▶

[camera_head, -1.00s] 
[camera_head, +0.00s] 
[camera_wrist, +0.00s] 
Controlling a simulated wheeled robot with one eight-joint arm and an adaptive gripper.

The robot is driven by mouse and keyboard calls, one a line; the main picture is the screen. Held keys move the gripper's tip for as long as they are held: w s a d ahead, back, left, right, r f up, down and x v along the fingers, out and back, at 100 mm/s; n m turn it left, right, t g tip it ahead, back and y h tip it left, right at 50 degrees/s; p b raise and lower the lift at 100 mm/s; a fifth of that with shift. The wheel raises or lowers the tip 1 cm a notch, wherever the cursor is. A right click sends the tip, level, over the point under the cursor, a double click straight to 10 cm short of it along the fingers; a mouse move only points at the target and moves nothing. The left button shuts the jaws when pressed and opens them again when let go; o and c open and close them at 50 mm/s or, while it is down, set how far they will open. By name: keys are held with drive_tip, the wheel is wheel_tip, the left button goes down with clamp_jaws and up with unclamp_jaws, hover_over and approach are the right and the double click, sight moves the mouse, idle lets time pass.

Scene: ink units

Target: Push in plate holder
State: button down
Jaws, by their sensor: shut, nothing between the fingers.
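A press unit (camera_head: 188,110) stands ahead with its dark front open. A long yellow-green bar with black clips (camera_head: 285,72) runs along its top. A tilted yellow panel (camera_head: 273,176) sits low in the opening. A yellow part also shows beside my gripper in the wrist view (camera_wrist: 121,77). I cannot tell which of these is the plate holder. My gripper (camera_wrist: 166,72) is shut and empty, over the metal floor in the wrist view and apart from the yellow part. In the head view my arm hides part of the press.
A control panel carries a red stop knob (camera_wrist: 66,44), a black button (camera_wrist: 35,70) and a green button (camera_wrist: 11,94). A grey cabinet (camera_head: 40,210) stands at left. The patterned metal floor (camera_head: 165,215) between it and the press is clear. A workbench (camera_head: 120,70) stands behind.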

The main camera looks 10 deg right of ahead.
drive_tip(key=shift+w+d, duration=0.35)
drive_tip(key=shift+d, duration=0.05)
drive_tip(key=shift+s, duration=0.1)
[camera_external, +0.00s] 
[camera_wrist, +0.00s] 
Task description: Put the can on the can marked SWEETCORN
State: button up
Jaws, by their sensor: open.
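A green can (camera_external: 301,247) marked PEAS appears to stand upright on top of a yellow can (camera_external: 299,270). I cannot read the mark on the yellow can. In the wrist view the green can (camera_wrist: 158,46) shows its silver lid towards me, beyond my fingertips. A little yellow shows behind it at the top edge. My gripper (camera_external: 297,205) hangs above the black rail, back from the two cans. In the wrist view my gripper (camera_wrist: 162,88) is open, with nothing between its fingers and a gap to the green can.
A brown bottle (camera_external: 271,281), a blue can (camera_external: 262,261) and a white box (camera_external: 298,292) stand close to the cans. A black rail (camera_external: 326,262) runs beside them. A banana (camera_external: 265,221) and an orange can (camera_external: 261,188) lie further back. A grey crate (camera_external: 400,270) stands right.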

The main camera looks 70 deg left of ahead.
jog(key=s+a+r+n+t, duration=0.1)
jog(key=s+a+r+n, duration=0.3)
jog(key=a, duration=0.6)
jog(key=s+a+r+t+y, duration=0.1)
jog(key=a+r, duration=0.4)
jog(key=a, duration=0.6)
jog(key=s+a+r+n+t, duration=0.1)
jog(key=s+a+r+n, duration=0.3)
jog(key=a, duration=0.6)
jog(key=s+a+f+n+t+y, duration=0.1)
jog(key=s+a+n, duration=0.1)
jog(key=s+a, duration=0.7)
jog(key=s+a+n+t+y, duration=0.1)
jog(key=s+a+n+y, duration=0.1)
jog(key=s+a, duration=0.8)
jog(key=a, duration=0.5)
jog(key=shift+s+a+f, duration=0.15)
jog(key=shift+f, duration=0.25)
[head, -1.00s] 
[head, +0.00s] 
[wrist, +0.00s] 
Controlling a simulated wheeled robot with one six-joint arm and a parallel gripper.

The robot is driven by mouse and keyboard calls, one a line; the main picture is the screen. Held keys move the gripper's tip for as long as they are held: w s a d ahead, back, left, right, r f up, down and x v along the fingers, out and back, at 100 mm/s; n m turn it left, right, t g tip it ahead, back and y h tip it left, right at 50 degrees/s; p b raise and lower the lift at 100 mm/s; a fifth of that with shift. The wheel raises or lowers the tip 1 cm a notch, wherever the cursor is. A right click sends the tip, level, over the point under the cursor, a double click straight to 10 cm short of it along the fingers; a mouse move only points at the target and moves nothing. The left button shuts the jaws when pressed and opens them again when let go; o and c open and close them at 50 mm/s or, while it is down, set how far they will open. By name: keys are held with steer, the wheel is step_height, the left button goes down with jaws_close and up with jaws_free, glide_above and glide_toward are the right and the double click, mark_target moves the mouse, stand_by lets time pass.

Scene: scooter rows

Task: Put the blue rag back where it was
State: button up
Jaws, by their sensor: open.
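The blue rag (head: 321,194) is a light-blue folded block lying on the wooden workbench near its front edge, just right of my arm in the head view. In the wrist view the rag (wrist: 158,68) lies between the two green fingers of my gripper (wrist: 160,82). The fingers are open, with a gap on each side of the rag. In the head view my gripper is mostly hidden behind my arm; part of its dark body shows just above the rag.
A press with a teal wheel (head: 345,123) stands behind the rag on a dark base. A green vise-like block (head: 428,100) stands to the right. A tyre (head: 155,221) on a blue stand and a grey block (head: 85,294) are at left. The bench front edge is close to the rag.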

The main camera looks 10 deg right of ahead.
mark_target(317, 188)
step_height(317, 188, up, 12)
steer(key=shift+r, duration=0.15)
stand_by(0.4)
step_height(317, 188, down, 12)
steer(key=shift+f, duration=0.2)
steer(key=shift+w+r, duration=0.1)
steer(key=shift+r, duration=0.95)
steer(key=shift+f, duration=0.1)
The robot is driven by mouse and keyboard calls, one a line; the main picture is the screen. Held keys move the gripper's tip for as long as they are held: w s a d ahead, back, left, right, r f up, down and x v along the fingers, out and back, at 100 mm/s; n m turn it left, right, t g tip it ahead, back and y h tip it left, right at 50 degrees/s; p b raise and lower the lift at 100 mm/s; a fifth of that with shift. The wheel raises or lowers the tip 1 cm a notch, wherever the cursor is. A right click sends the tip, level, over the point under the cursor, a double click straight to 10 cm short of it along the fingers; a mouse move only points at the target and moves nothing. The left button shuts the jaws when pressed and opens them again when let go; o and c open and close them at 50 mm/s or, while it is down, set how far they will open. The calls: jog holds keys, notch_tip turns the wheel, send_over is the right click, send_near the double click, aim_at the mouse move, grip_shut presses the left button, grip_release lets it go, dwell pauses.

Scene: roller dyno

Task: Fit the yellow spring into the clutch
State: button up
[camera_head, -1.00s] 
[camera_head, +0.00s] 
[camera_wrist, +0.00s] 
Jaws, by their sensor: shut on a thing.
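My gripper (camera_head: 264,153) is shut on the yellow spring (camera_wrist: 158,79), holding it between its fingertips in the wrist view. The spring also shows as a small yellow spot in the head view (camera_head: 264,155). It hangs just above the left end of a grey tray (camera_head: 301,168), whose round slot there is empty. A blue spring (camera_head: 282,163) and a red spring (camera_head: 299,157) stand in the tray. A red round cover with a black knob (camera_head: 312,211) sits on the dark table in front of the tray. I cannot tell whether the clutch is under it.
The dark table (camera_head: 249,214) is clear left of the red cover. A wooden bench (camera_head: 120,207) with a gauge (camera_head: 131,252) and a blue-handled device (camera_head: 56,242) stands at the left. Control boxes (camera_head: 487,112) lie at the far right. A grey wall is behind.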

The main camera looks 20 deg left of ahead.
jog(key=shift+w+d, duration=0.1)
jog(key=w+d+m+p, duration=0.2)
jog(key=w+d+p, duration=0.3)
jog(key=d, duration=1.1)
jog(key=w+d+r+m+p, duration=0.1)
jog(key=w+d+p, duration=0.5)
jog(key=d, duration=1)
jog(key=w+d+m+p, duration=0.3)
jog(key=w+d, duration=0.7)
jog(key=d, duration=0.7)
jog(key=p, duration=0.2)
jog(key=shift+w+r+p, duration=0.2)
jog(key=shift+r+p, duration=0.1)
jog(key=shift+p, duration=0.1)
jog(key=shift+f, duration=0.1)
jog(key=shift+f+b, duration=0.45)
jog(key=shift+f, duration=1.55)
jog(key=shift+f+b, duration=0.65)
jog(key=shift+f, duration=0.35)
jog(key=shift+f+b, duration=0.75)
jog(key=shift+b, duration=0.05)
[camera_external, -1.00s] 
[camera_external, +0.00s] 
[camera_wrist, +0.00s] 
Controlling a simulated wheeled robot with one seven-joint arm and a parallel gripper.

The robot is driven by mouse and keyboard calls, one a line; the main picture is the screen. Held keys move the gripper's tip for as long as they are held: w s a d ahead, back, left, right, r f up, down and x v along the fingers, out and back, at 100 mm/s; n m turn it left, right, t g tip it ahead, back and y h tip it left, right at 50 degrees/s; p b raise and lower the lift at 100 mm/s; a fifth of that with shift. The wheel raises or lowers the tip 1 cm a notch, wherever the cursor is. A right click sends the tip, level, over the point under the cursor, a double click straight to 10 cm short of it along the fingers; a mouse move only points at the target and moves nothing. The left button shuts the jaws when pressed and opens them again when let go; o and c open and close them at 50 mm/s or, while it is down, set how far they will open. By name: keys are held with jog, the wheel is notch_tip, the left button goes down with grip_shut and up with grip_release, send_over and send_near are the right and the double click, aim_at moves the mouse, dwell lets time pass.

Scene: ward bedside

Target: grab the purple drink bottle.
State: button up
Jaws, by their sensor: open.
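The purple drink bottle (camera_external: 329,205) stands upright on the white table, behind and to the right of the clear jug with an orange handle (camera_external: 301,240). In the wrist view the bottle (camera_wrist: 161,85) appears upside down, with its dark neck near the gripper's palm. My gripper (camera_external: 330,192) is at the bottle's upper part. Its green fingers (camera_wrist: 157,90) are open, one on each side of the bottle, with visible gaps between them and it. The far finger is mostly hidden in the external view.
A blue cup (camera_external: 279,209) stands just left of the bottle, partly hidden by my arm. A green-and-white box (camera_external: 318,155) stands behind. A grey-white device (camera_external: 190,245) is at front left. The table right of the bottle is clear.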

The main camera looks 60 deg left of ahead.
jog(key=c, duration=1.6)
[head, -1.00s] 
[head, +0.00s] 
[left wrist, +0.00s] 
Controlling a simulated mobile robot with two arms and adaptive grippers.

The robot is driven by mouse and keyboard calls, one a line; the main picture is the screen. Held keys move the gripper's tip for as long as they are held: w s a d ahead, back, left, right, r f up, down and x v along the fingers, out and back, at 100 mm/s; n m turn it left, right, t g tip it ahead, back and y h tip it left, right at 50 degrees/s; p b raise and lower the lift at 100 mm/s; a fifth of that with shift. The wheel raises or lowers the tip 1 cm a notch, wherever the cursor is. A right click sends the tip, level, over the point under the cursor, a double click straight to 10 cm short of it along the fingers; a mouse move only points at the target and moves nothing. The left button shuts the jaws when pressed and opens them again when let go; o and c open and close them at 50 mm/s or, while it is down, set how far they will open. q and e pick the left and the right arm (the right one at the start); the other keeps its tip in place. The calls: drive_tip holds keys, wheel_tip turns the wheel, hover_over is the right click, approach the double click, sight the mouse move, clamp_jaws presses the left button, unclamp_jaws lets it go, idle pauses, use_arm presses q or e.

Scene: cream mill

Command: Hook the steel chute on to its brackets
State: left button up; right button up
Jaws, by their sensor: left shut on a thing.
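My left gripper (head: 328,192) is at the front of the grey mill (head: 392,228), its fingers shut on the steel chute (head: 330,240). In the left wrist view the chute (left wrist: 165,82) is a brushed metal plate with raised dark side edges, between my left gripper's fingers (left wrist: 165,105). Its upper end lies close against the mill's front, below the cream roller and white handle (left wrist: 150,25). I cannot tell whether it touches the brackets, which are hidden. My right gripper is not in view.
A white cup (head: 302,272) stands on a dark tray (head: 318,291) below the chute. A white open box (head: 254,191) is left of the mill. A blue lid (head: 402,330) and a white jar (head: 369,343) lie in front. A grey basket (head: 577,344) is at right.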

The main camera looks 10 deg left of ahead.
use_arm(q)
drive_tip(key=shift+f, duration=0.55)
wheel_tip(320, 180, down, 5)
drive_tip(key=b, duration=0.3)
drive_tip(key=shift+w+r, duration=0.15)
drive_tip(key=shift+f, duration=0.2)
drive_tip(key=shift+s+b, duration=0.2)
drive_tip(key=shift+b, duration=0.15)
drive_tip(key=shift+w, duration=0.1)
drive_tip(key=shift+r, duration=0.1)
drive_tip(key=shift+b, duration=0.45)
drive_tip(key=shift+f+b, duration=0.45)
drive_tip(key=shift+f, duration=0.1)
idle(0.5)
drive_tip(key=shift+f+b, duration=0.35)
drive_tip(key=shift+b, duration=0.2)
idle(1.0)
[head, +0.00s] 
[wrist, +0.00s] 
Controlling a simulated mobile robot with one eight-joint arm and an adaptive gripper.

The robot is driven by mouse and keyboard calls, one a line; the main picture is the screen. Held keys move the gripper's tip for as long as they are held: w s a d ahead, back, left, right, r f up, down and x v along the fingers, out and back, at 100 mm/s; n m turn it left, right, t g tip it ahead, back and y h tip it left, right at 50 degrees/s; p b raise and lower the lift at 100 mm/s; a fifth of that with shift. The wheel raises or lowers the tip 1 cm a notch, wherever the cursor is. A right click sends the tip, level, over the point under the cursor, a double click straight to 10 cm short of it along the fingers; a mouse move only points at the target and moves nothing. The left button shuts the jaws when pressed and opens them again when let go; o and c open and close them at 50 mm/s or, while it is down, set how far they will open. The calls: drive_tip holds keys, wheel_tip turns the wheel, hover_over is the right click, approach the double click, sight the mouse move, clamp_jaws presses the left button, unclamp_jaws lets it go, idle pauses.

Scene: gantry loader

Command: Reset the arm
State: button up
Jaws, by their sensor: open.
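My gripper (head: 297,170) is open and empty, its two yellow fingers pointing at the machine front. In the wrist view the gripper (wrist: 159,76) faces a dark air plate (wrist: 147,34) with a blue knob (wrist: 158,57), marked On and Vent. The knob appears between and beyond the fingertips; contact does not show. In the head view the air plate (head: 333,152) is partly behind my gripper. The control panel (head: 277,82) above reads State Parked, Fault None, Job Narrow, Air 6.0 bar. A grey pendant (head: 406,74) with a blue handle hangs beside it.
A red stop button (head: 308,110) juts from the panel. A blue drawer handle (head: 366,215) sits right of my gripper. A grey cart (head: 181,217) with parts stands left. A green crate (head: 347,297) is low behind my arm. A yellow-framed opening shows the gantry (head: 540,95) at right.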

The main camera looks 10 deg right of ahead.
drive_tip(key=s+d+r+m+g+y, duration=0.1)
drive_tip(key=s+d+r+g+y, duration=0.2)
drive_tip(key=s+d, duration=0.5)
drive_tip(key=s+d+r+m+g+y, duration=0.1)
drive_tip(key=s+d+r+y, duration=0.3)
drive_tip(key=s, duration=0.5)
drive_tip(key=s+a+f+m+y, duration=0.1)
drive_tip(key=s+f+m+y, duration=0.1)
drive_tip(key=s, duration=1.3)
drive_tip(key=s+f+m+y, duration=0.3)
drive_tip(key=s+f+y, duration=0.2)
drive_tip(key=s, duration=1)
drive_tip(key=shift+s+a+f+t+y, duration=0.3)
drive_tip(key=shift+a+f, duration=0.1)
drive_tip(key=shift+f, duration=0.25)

◀

Exercise requirements> Begin at the line containing "Jaws, by their sensor: left shut on a thing.", end at the line containing "Controlling a simulated mobile robot with one", and reproduce every line in that range exactly, both ends included.

Output for this task>
Jaws, by their sensor: left shut on a thing.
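My left gripper (head: 328,192) is at the front of the grey mill (head: 392,228), its fingers shut on the steel chute (head: 330,240). In the left wrist view the chute (left wrist: 165,82) is a brushed metal plate with raised dark side edges, between my left gripper's fingers (left wrist: 165,105). Its upper end lies close against the mill's front, below the cream roller and white handle (left wrist: 150,25). I cannot tell whether it touches the brackets, which are hidden. My right gripper is not in view.
A white cup (head: 302,272) stands on a dark tray (head: 318,291) below the chute. A white open box (head: 254,191) is left of the mill. A blue lid (head: 402,330) and a white jar (head: 369,343) lie in front. A grey basket (head: 577,344) is at right.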

The main camera looks 10 deg left of ahead.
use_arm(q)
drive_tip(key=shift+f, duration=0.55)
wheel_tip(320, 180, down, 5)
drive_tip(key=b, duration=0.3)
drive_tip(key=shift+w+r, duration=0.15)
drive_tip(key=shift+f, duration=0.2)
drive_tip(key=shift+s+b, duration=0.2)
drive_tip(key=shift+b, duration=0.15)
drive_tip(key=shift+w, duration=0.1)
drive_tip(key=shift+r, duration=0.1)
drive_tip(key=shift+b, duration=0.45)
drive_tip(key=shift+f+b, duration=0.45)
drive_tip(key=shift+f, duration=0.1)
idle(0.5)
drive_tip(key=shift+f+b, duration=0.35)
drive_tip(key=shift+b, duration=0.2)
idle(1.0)
[head, +0.00s] 
[wrist, +0.00s] 
Controlling a simulated mobile robot with one eight-joint arm and an adaptive gripper.

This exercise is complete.